* _Request_
Nothing but the lines from the top of the data to the line holding "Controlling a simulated" should be printed, word for word and both ends included; leave the pictures out.

==== Data section

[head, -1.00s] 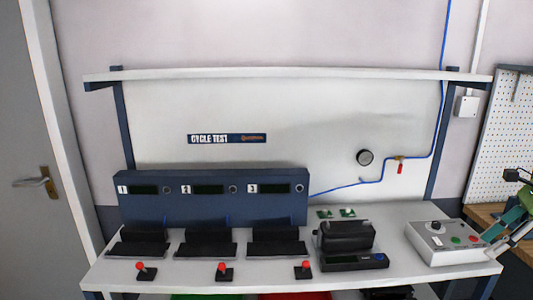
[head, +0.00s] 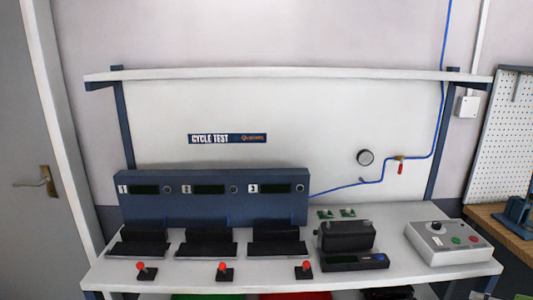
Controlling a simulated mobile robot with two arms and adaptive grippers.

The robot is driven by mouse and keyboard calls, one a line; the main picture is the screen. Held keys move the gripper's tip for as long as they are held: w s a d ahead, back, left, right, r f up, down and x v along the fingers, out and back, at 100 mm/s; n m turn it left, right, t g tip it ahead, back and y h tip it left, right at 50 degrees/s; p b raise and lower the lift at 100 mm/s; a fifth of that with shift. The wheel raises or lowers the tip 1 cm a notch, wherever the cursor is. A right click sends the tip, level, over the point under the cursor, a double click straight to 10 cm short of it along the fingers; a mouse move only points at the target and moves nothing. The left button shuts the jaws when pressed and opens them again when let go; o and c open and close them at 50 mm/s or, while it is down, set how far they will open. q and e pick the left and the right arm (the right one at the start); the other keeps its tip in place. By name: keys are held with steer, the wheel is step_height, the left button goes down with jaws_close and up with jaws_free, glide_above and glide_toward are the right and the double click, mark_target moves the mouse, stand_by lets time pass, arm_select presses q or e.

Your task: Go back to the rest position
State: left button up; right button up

========

* _Answer to this exercise_
[head, -1.00s] 
[head, +0.00s] 
Controlling a simulated mobile robot with two arms and adaptive grippers.

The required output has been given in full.